EXTRACTED RECORDS:
+-------+

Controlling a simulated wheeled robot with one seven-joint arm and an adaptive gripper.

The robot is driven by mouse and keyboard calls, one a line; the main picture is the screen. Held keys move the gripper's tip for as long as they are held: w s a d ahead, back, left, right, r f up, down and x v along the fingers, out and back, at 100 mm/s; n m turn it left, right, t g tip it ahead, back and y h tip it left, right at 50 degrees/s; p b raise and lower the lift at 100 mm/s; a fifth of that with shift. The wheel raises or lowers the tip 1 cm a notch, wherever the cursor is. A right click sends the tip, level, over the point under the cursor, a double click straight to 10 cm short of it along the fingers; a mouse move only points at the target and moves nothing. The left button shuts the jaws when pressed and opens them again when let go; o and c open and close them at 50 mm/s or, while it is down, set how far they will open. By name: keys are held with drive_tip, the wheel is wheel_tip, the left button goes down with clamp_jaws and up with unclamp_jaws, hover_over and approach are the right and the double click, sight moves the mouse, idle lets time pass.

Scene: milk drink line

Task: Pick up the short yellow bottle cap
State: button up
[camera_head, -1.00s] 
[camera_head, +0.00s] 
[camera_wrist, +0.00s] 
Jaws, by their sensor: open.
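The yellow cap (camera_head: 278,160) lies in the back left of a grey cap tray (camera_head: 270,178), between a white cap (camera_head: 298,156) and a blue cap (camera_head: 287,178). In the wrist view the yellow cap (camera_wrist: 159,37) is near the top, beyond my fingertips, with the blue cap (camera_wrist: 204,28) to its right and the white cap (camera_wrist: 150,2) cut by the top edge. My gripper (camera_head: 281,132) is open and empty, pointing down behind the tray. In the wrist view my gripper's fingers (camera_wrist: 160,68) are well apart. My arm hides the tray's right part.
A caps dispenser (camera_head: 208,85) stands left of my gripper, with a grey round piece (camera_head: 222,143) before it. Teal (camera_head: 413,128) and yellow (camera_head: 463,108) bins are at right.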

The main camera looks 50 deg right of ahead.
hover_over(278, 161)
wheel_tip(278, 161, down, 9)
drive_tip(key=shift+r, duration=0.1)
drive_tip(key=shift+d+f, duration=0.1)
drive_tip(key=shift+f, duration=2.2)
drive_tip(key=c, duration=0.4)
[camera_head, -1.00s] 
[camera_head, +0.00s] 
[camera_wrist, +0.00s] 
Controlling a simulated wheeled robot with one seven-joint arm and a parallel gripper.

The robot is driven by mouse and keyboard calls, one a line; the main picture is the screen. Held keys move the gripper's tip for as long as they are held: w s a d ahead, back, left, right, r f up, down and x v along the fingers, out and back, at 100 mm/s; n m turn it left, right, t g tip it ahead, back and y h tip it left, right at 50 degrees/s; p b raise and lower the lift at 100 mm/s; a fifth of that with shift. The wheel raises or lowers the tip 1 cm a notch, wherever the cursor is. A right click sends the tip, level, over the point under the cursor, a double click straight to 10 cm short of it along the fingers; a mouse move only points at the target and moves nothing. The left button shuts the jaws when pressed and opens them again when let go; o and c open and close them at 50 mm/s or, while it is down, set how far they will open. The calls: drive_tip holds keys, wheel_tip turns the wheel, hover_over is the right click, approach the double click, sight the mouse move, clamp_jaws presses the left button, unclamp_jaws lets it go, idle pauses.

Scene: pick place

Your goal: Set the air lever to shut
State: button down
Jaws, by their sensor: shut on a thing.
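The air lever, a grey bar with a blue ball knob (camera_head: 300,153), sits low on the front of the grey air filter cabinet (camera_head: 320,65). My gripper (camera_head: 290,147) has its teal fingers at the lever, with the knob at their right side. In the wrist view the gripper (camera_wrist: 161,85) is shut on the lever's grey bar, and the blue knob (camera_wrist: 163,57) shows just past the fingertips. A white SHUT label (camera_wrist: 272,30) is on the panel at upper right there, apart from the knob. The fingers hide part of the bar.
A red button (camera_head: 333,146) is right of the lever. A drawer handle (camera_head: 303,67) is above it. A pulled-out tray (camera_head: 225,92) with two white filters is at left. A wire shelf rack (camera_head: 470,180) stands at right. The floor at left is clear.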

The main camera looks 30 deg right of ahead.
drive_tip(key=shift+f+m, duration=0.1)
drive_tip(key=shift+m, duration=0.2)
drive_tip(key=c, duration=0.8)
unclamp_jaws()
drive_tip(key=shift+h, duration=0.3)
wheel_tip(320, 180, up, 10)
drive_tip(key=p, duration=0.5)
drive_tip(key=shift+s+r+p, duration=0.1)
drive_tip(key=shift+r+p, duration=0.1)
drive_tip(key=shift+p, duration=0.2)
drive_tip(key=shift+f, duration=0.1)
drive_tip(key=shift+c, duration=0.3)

+-------+

YOUR OBJECTIVE: Copy each line of the data above without altering a single character.

EXERCISE ANSWER:
Controlling a simulated wheeled robot with one seven-joint arm and an adaptive gripper.

The robot is driven by mouse and keyboard calls, one a line; the main picture is the screen. Held keys move the gripper's tip for as long as they are held: w s a d ahead, back, left, right, r f up, down and x v along the fingers, out and back, at 100 mm/s; n m turn it left, right, t g tip it ahead, back and y h tip it left, right at 50 degrees/s; p b raise and lower the lift at 100 mm/s; a fifth of that with shift. The wheel raises or lowers the tip 1 cm a notch, wherever the cursor is. A right click sends the tip, level, over the point under the cursor, a double click straight to 10 cm short of it along the fingers; a mouse move only points at the target and moves nothing. The left button shuts the jaws when pressed and opens them again when let go; o and c open and close them at 50 mm/s or, while it is down, set how far they will open. By name: keys are held with drive_tip, the wheel is wheel_tip, the left button goes down with clamp_jaws and up with unclamp_jaws, hover_over and approach are the right and the double click, sight moves the mouse, idle lets time pass.

Scene: milk drink line

Task: Pick up the short yellow bottle cap
State: button up
[camera_head, -1.00s] 
[camera_head, +0.00s] 
[camera_wrist, +0.00s] 
Jaws, by their sensor: open.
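The yellow cap (camera_head: 278,160) lies in the back left of a grey cap tray (camera_head: 270,178), between a white cap (camera_head: 298,156) and a blue cap (camera_head: 287,178). In the wrist view the yellow cap (camera_wrist: 159,37) is near the top, beyond my fingertips, with the blue cap (camera_wrist: 204,28) to its right and the white cap (camera_wrist: 150,2) cut by the top edge. My gripper (camera_head: 281,132) is open and empty, pointing down behind the tray. In the wrist view my gripper's fingers (camera_wrist: 160,68) are well apart. My arm hides the tray's right part.
A caps dispenser (camera_head: 208,85) stands left of my gripper, with a grey round piece (camera_head: 222,143) before it. Teal (camera_head: 413,128) and yellow (camera_head: 463,108) bins are at right.

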The main camera looks 50 deg right of ahead.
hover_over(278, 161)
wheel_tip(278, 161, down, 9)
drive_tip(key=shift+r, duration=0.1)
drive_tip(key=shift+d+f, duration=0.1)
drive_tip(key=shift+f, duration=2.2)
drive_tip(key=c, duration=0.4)
[camera_head, -1.00s] 
[camera_head, +0.00s] 
[camera_wrist, +0.00s] 
Controlling a simulated wheeled robot with one seven-joint arm and a parallel gripper.

The robot is driven by mouse and keyboard calls, one a line; the main picture is the screen. Held keys move the gripper's tip for as long as they are held: w s a d ahead, back, left, right, r f up, down and x v along the fingers, out and back, at 100 mm/s; n m turn it left, right, t g tip it ahead, back and y h tip it left, right at 50 degrees/s; p b raise and lower the lift at 100 mm/s; a fifth of that with shift. The wheel raises or lowers the tip 1 cm a notch, wherever the cursor is. A right click sends the tip, level, over the point under the cursor, a double click straight to 10 cm short of it along the fingers; a mouse move only points at the target and moves nothing. The left button shuts the jaws when pressed and opens them again when let go; o and c open and close them at 50 mm/s or, while it is down, set how far they will open. The calls: drive_tip holds keys, wheel_tip turns the wheel, hover_over is the right click, approach the double click, sight the mouse move, clamp_jaws presses the left button, unclamp_jaws lets it go, idle pauses.

Scene: pick place

Your goal: Set the air lever to shut
State: button down
Jaws, by their sensor: shut on a thing.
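The air lever, a grey bar with a blue ball knob (camera_head: 300,153), sits low on the front of the grey air filter cabinet (camera_head: 320,65). My gripper (camera_head: 290,147) has its teal fingers at the lever, with the knob at their right side. In the wrist view the gripper (camera_wrist: 161,85) is shut on the lever's grey bar, and the blue knob (camera_wrist: 163,57) shows just past the fingertips. A white SHUT label (camera_wrist: 272,30) is on the panel at upper right there, apart from the knob. The fingers hide part of the bar.
A red button (camera_head: 333,146) is right of the lever. A drawer handle (camera_head: 303,67) is above it. A pulled-out tray (camera_head: 225,92) with two white filters is at left. A wire shelf rack (camera_head: 470,180) stands at right. The floor at left is clear.

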The main camera looks 30 deg right of ahead.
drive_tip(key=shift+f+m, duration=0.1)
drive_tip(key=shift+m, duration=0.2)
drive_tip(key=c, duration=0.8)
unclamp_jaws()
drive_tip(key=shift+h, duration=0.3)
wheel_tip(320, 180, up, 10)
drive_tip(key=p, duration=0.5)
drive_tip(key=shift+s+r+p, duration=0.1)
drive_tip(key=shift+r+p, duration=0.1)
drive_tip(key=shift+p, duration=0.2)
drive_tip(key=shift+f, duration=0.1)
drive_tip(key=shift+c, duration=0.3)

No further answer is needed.